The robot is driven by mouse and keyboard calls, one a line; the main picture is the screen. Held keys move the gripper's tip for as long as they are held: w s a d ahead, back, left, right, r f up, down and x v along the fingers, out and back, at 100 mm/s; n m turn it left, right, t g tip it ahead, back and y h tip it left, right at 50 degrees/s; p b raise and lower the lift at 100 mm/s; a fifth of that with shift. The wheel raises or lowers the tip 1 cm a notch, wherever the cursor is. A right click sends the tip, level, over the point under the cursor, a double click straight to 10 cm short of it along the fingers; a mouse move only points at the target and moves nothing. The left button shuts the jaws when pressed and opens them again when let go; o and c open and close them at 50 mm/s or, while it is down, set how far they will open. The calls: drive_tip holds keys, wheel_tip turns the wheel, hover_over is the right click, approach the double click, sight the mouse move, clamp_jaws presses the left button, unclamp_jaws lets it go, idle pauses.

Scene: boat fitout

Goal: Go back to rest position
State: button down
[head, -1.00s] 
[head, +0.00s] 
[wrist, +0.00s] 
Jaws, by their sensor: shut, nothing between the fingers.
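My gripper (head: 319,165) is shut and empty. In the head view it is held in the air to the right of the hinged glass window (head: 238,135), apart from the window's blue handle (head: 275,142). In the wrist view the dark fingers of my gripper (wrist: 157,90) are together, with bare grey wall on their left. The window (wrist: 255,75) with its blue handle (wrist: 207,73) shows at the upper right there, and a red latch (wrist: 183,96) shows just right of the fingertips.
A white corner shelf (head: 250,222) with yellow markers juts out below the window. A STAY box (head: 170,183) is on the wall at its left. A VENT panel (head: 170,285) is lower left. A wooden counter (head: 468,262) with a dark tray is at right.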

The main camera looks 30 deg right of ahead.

^^^^

= Task prompt =
Give back all the data exactly as written.

= Solution to the exercise =
The robot is driven by mouse and keyboard calls, one a line; the main picture is the screen. Held keys move the gripper's tip for as long as they are held: w s a d ahead, back, left, right, r f up, down and x v along the fingers, out and back, at 100 mm/s; n m turn it left, right, t g tip it ahead, back and y h tip it left, right at 50 degrees/s; p b raise and lower the lift at 100 mm/s; a fifth of that with shift. The wheel raises or lowers the tip 1 cm a notch, wherever the cursor is. A right click sends the tip, level, over the point under the cursor, a double click straight to 10 cm short of it along the fingers; a mouse move only points at the target and moves nothing. The left button shuts the jaws when pressed and opens them again when let go; o and c open and close them at 50 mm/s or, while it is down, set how far they will open. The calls: drive_tip holds keys, wheel_tip turns the wheel, hover_over is the right click, approach the double click, sight the mouse move, clamp_jaws presses the left button, unclamp_jaws lets it go, idle pauses.

Scene: boat fitout

Goal: Go back to rest position
State: button down
[head, -1.00s] 
[head, +0.00s] 
[wrist, +0.00s] 
Jaws, by their sensor: shut, nothing between the fingers.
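My gripper (head: 319,165) is shut and empty. In the head view it is held in the air to the right of the hinged glass window (head: 238,135), apart from the window's blue handle (head: 275,142). In the wrist view the dark fingers of my gripper (wrist: 157,90) are together, with bare grey wall on their left. The window (wrist: 255,75) with its blue handle (wrist: 207,73) shows at the upper right there, and a red latch (wrist: 183,96) shows just right of the fingertips.
A white corner shelf (head: 250,222) with yellow markers juts out below the window. A STAY box (head: 170,183) is on the wall at its left. A VENT panel (head: 170,285) is lower left. A wooden counter (head: 468,262) with a dark tray is at right.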

The main camera looks 30 deg right of ahead.

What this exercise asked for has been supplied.